In what distant deep or skies

The air shifts, taking on an otherworldly quality, as you plunge into the depths of hell.

 

Image Credit: Ariana Haghighi

In what distant deeps or skies

Burnt the fire of thine eyes?

– The Tyger, William Blake

The air shifts, taking on an otherworldly quality, as you plunge into the depths of hell — also known as Haw Par Villa, a museum entombed in the heart of Singapore.

The Western conception of Buddhism — one of a meditative Buddha adorned by milky lotus petals — could not be more distant at Haw Par Villa, where Buddhist stories and cultural myths lunge at you. They singe into your eyes' top layer; they crawl up flaring nostrils, and dive down your throat like a chasing spectre. A moment for peaceful reflection would be better found in a neighbouring park, where the foliage flirts with the sunshine. That place is not here.

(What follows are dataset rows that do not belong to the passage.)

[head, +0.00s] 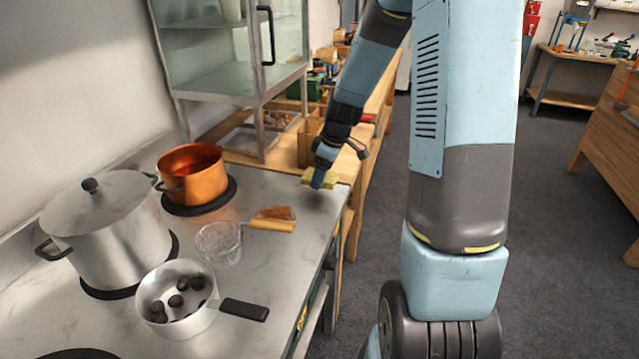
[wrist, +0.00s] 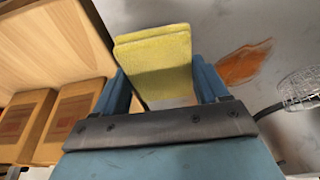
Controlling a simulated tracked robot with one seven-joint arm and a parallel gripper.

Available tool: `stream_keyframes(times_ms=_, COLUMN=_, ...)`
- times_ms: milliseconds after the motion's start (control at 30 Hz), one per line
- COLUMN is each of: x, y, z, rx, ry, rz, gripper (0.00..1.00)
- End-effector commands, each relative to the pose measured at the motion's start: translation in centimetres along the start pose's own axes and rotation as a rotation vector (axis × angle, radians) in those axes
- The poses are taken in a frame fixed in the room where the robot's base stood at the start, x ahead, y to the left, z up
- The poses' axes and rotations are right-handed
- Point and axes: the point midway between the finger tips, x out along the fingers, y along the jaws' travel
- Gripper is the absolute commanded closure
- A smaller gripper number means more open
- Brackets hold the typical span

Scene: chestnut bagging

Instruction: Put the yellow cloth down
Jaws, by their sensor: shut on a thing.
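The yellow cloth (wrist: 155,60) is a folded, thick pad held between the two fingers of my gripper (wrist: 160,92) in the wrist view. In the head view my gripper (head: 320,178) is over the far right end of the metal counter, near its edge. The cloth shows there as a small yellow piece (head: 309,177) around the fingertips. My gripper is shut on it. A shadow lies on the counter below, and the cloth looks a little above the surface.
A copper pot (head: 193,176), a lidded steel pot (head: 110,230) and a pan of chestnuts (head: 178,300) stand left. A wooden bench with boxes (head: 308,145) lies beyond.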

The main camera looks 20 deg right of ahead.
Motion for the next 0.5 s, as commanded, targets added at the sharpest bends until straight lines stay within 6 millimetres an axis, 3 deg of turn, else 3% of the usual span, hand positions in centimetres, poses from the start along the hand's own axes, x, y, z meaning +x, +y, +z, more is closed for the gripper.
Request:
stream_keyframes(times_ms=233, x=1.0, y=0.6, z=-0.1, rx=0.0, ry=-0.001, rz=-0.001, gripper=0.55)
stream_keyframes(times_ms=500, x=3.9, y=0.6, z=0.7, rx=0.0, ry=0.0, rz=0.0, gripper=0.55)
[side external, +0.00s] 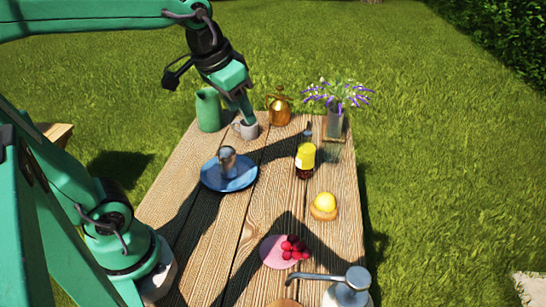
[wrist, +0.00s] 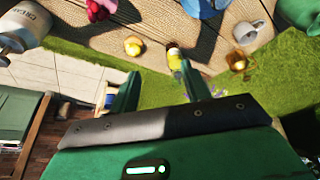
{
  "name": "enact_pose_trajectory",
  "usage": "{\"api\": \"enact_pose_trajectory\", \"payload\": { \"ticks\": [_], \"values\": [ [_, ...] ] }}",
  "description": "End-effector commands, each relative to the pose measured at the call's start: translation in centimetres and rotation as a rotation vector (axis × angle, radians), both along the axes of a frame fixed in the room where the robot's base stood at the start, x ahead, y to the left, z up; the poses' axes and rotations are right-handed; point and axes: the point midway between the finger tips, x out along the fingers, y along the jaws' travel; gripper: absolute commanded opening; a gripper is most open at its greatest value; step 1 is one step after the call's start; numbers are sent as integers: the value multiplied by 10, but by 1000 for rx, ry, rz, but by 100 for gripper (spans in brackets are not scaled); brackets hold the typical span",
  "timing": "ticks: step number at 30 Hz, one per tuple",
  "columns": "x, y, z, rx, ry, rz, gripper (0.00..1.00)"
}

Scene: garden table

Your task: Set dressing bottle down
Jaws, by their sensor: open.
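The dressing bottle (side external: 305,158), dark with a yellow label, stands upright on the wooden table, right of the blue plate. In the wrist view the bottle (wrist: 174,57) shows small beyond the right fingertip, apart from the jaws as far as I can tell. My gripper (side external: 248,117) is open and empty. In the side view it overlaps the grey mug (side external: 248,131), but in the wrist view the mug (wrist: 246,32) lies well off to the right of the fingers. The fingertips (wrist: 160,70) show spread apart in the wrist view.
A blue plate (side external: 209,181) holds a metal cup. A lemon (side external: 325,202) and a pink plate (side external: 268,259) with red berries are nearer. Planks between are bare.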

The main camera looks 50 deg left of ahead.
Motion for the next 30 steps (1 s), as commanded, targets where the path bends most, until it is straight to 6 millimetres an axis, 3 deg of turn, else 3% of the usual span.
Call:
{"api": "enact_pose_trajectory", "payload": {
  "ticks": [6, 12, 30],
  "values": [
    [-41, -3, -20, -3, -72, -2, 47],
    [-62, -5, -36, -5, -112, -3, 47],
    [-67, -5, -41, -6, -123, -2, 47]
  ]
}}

Haw Par Villa is a free, outdoor spectacle boasting a mountain-range of giant dioramas and statues. Each diorama is gargantuan but painfully detailed — you can feel the ghosts of its craftsmen on your back as you bear witness to their work, and hear their tears as they chipped away at the blocks, enlivening waterfalls and deities. The scenes engulf you as they regale a cultural tale. Accompanied by little written explanations, for the uninitiated eye, the tableaus' tales are eerie, off-putting, and downright disturbing.

The park grants us glimpses into the bloody Ten Courts of Hell, where parents spook their children with looming folklore threats. Chinese literature also comes alive: it travels towards the unsuspecting tourist in Journey to the West; it hisses the story of Madame White Snake.

With graphic displays of debauchery and violence, one wonders how such a concept ever found its home on law-abiding Singapore's shores. The park's origin story may be as sinister as the institution itself; it was built by the multi-millionaire inventor of Tiger Balm, Aw Boon Haw, for his brother, and opened to the public in 1937. Haw and his brother Par lived onsite for some time and could be spotted creeping around the park in a dilapidated 'tiger' car. The two brothers are now immortalised in the park... as phallic effigies.

Haw Par Villa reminds us that eternal damnation is colourful and caricatured. Perhaps, it is even didactic. The statued tigers roaming the park are a forever reminder that hell is near, and no tourist may frame its fearful symmetry. The night's forests are here for the taking.